Tax deduction disallowed for write-off of unsecured intercompany loan.

Three recently published decisions dated 27 February 2019 (I R 73/16, I R 51/17 and I R 81/17) indicate that the German federal tax court (BFH) has changed its view on the application of the transfer pricing rules in relation to the write-off of intercompany receivables in certain cases involving an applicable tax treaty. The court disallowed an income tax deduction for the write-off of the receivable for an unsecured loan in the one case where it issued a final decision, changing its prior view. The BFH’s new position broadens the circumstances in which transfer pricing adjustments may be made where there is a deviation from the arm’s length principle.

In past decisions involving situations where there is an applicable German tax treaty that contains a provision equivalent to the associated enterprises article (article 9) in the OECD model tax treaty, the BFH had ruled that, under article 9(1), the application of the transfer pricing rules was limited to the determination of the interest rate on intercompany loans.

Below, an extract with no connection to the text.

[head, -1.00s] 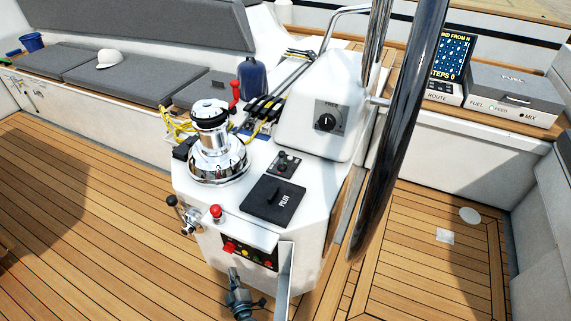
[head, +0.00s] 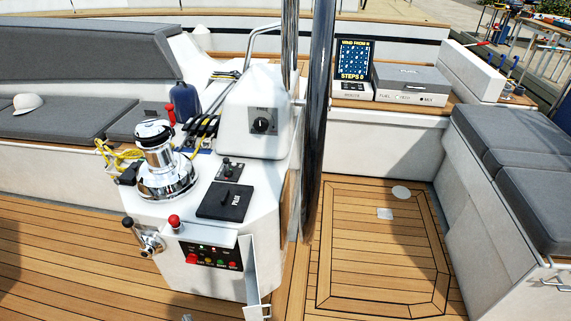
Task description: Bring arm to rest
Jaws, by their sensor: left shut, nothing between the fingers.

However, the February 2019 decisions indicate a new interpretation by the BFH that the scope of transfer pricing now also comprises losses from the impairment or waiver of receivables. At the same time, the BFH no longer assumes that, in a multinational enterprise group, group support (or the “halo effect”) replaces the provision of collateral. Rather, the lack of collateral in an intragroup financing arrangement is a strong indicator of conditions that are not at arm’s length.

In the three cases, German multinationals incurred losses from foreign receivables on current accounts for deliveries, loans or a guarantee arrangement, in cases where there was an applicable German tax treaty with a provision equivalent to article 9 of the OECD model. The BFH ruled that in all three cases it would be possible to apply the transfer pricing rules to disallow a tax deduction for the loss, but issued a final decision in only one case and reverted the other two cases back to the lower level court for further review of the facts. The relevant facts for these purposes comprised when a third party would ask for collateral on an increasing balance of a current account, if the collateral actually provided in one case was sufficient and whether a 50% ownership interest is a sufficient indication of third party behavior.

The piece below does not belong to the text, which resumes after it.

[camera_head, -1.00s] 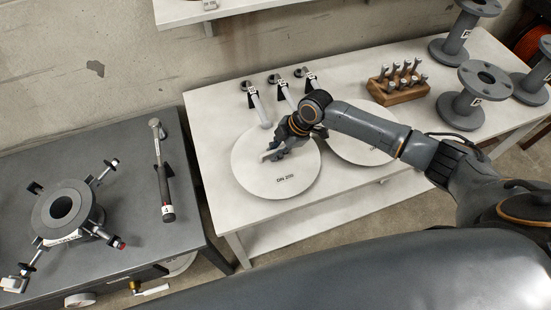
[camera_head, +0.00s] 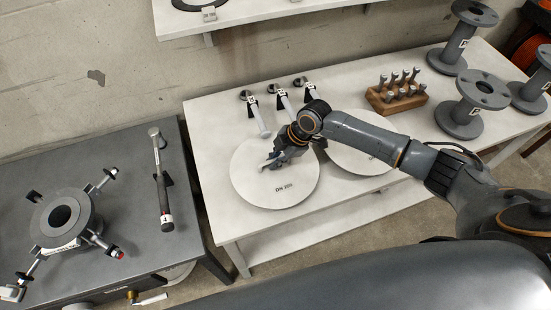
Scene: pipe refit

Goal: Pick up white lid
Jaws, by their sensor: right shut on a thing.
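The white lid (camera_head: 255,190) is a round disc with dark print reading "DN 200", on the left part of the white table (camera_head: 222,228). My right gripper (camera_head: 272,163) is over the far side of this lid, shut on something at its top, which looks like the lid's handle. The fingers hide most of the gripped part. I cannot tell whether the lid is clear of the table. A second white disc (camera_head: 352,158) lies to the right, partly behind my right arm. My left gripper is not in view.
Several tools (camera_head: 282,98) lie at the table's back, near the lid.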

On the issue of the delineation between debt and equity, the court ruled that a lack of collateral (or any other deviation from the arm’s length principle) does not, in and of itself, allow for the automatic conclusion that debt should be recharacterized as equity. Rather, it should be reviewed from an overall perspective whether the parties were expecting a permanent transfer of funds or a provision of capital over time. While collateral is a strong indicator of the latter, under other circumstances, positive income-related expectations of the borrower also can serve as evidence for the assumption that a debt arrangement exists. Overall, however, the court’s decision seems to increase the risk of recharacterization of debt to equity.

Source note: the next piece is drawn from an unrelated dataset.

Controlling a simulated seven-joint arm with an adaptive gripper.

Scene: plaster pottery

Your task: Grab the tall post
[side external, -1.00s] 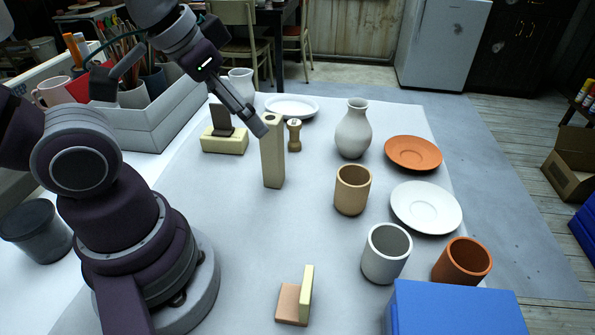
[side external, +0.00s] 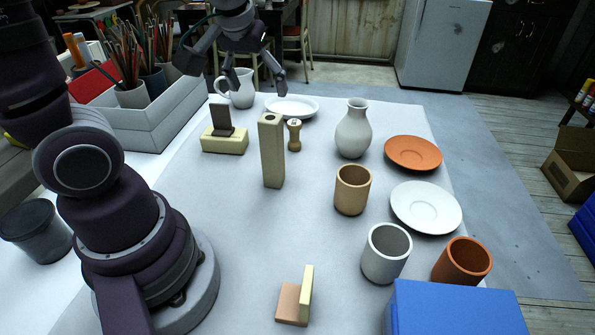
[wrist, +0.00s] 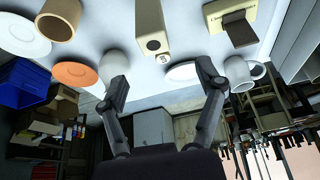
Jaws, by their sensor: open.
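The tall post (side external: 272,152) is a beige square column with a round hole in its top. It stands upright near the middle of the table in the side view. In the wrist view the post (wrist: 150,25) shows at the top centre, beyond my fingertips. My gripper (side external: 258,88) is open and empty, above and behind the post in the side view, apart from it. In the wrist view my gripper (wrist: 162,80) has its two fingers spread wide with nothing between them.
Close to the post stand a small wooden stamp-like piece (side external: 294,136) and a cream block with a dark upright plate (side external: 224,140). A white pitcher (side external: 240,90), white plate (side external: 292,107), grey vase (side external: 353,130) and tan cup (side external: 352,190) stand around.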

In a May 2018 decision (C-382/16), the Court of Justice of the European Union (CJEU) decided that a deviation from the arm’s length principle could be justified where the lender had a superior interest in supporting its own interests as a shareholder, and came to the conclusion that a guarantee does not require remuneration if it is required to allow for the operation of subsidiaries. The BFH considered the CJEU decision, but took a rather narrow interpretation of the decision and did not apply its principles to the cases at hand, as these were not as extreme in their fact patterns.

The BFH did not explicitly rule on the determination of interest rates for intercompany loans, but it would seem reasonable to conclude that future decisions will develop as follows: First, in outbound cases, it cannot be assumed that group support replaces collateral, so determining interest rates under the assumption that all entities have the same rating as the group could become critical. Second, in inbound cases, a lack of collateral could be seen as a deviation from the arm’s length principle and, hence, sufficiently high interest rates based on this consideration also could become critical.

The February 2019 BFH decisions seem to follow a legalistic, schematic view. Under this view, in principle, loans should be sufficiently collateralized (so that it is unlikely that a loss of the principal receivable may occur), and it is likely that principles for the determination of an appropriate interest rate will follow along these lines in the future.